-- START Dataset excerpt --
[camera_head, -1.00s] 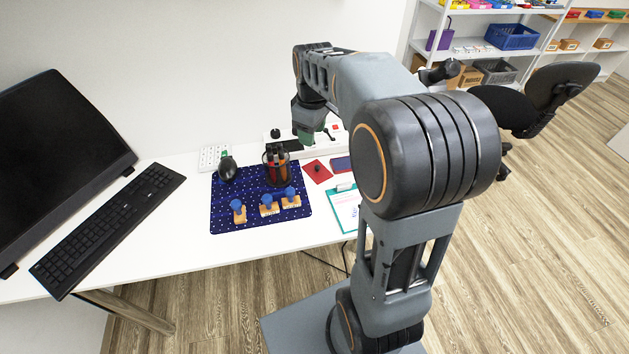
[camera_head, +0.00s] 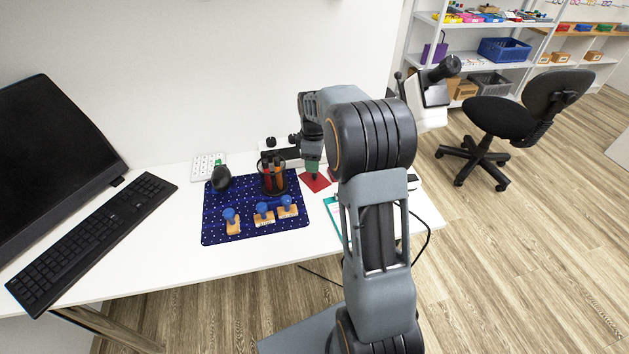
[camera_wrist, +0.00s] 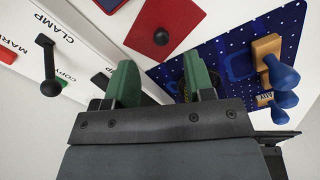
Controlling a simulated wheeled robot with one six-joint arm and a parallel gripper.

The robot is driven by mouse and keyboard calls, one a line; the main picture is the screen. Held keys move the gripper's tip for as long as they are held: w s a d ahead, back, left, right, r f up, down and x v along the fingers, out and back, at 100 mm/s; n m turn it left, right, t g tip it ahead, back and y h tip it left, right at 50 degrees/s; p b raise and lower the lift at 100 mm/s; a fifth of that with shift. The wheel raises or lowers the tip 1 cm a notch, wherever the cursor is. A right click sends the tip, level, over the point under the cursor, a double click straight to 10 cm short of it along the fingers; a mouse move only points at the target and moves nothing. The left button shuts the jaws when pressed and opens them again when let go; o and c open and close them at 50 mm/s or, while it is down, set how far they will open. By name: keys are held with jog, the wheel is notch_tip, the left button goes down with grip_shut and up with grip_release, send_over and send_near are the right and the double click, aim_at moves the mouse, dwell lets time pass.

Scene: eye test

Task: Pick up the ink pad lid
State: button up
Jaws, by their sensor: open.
-- END Dataset excerpt --
■ Given task: Reproduce, exactly and with nothing added, the lines from the one that includes "Task: Pick up the ink pad lid" through the last line of the material.

■ Full solution:
Task: Pick up the ink pad lid
State: button up
Jaws, by their sensor: open.

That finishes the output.